Ask any two music fans what qualifies as yacht rock, and an argument is sure to ensue.
Does Steely Dan count? (Absolutely.) What about Hall & Oates? (No, too East Coast.)
In the late 1970s and early ’80s, the term “yacht rock” was not yet a thing. But everyone knew the music of the Doobie Brothers, Toto and Christopher Cross — who swept the 1980 Grammys with his shimmering ballad “Sailing.”
Those acts topped the charts in an era when slick production, smooth melodies and expert chops ruled the radio waves alongside the country-tinged hits of the Eagles. That would all change when MTV crashed the scene. Suddenly the likes of “What a Fool Believes” and “Africa” were consigned to the uncool “soft rock” heap. After the rise of Madonna and Michael Jackson, some of the earlier wave of musicians moved on to soundtracks, like Kenny Loggins with the “Top Gun” hit “Danger Zone.”
More than two decades later, in 2005, comedians J.D. Ryznar and Steve Huey retroactively coined a term for the genre with their irony-drenched web series “Yacht Rock.” With its lo-fi aesthetic, the show reimagined musicians like Kenny Loggins and Jimmy Buffett laboring to create the jazzy sounds that evoked a possibly cocaine-fueled yacht party. Naturally, the music itself figured heavily in each episode. The series wound up sparking a yacht rock renaissance, spawning three Sirius XM stations and tribute bands like Yachtley Crew.
One Gen X convert was director Garret Price, whose movie “Yacht Rock: A Dockumentary” premieres Friday as part of HBO’s Music Box series. Price previously took on a darker story with another installment of the series, “Woodstock ’99.” This time he wanted to explore a lighter moment in music history — and how the oldies his parents loved came to gain a new, younger fandom.
“People always romanticize the Eagles and Fleetwood Mac and Carly Simon — the Troubadour scene,” says Price, an editor on the Prime Video miniseries “Daisy Jones & the Six,” which is steeped in a Fleetwood Mac-flavored vision of 1970s L.A. “Yet there’s this whole other scene happening with Michael McDonald and Christopher Cross and Steely Dan and the Toto guys that I don’t think gets as much recognition,” he says.
Fortuitously, Price had recently met Cross’ daughter – who happens to be best friends with ex-Doobie Brother Michael McDonald’s daughter. Madison Cross sparked the idea for the doc, telling Price that her father wasn’t a fan of the moniker, though Michael McDonald found it amusing.

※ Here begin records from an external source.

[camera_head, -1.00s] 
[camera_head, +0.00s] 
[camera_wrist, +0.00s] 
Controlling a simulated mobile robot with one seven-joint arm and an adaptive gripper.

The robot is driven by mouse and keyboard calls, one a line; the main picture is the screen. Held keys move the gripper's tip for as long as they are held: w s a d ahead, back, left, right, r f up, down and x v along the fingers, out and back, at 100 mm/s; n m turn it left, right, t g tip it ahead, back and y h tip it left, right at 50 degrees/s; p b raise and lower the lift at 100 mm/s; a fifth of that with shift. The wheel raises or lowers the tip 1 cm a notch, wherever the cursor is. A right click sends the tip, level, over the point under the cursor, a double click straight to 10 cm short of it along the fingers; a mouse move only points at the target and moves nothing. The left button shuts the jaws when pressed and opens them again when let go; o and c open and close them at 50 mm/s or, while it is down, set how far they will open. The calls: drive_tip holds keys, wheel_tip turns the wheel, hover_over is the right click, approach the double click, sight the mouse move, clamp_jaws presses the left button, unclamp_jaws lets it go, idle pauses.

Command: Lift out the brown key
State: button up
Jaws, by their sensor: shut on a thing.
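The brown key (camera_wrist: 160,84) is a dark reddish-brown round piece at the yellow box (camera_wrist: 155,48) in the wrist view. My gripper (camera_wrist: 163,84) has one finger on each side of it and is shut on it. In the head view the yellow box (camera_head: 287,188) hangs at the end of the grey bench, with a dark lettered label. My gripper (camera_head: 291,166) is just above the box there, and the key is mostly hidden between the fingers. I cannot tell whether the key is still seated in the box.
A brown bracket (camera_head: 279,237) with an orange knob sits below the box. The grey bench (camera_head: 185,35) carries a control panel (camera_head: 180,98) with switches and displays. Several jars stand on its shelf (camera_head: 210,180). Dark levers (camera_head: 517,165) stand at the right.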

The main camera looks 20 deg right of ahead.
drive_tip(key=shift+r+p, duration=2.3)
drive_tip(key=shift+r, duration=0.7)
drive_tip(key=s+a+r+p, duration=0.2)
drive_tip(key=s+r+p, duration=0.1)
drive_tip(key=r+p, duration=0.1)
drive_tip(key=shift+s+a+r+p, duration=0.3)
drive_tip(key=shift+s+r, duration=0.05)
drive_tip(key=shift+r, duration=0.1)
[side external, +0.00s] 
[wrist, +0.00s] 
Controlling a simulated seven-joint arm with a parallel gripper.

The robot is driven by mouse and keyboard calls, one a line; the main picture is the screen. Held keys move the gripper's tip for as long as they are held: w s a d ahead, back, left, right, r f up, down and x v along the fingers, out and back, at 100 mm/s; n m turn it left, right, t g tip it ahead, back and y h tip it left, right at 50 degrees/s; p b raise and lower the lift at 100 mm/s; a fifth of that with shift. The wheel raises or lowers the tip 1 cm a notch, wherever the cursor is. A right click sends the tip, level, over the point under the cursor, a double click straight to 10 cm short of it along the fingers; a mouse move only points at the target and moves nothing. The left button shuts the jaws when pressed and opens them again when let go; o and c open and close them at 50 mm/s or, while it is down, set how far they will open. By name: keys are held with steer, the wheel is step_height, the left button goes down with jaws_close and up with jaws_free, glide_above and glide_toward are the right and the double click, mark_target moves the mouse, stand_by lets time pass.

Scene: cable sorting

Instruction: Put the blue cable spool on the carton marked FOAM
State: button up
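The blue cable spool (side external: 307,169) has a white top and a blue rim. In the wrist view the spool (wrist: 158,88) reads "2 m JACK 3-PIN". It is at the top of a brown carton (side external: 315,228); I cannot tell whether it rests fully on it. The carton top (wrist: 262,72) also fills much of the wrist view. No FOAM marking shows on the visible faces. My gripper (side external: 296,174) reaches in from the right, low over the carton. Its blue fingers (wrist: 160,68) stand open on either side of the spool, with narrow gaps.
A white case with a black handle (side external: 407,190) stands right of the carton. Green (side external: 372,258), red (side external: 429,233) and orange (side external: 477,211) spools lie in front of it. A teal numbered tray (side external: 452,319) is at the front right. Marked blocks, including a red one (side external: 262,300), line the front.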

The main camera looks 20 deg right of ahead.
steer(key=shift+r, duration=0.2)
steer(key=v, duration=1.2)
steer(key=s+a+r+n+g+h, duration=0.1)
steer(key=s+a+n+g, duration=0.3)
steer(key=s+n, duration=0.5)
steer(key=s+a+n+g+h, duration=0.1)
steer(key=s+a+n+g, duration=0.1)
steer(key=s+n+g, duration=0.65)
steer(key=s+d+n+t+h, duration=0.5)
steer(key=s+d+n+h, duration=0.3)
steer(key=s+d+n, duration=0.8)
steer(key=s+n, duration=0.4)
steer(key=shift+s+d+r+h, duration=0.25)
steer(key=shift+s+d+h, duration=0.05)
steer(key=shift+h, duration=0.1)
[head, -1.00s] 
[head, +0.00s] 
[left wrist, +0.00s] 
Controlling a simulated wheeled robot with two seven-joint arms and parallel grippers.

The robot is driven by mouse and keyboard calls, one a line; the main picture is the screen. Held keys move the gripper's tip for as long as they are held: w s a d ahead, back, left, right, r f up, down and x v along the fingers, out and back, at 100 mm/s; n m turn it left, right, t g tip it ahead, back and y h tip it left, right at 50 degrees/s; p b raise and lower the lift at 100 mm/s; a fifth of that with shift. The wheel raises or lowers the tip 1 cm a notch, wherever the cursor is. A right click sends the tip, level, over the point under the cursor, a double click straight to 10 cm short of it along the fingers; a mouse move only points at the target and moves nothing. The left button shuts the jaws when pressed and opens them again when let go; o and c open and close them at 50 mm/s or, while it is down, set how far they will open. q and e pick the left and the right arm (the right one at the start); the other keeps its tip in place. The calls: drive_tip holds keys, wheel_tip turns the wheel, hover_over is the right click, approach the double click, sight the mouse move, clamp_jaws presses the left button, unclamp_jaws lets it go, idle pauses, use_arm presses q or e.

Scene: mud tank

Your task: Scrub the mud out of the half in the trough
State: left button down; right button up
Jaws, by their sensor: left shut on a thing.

Price set about interviewing the main figures of yacht rock to see how they felt about it. “I always wanted to stick with the Mount Rushmore — Steely Dan, Michael McDonald, Christopher Cross, Kenny Loggins and Toto,” he says.
At first, Cross says he found the newly invented phrase “a bit kitschy.” But now the “Ride Like the Wind” singer says, “Anything that can bring some levity into this world, I’m happy to oblige.”
Price says the others mostly agreed: “They have come around — they understand this has given a second life to their music, and it’s introducing them to a legion of new fans.”
The exception? Notorious curmudgeon and Steely Dan co-founder Fagen, who at first didn’t respond to his overtures.
After several months, Steely Dan’s longtime manager Irving Azoff told Price that Fagen would call him sometime in the next few weeks. “Be ready to record,” Azoff told him.
Eventually Fagen called, and Price asked him whether he would participate in the documentary, explaining it’s about “yacht rock.” The response, as shown in the film, is brief, profane and 100% pure Fagen.
He might not have wanted to go on camera, “but at the same time, he licensed all his music to me. So I think it’s kind of a wink,” Price says.
Why is Steely Dan’s inclusion in the genre so controversial?
“I think people have a hard time with lumping the guy that wrote ‘Sailing’ with the guy that wrote ‘Peg,’” Price says, referencing the debate over whether the cerebral Steely Dan should be associated with the soft rock of Cross or Poco.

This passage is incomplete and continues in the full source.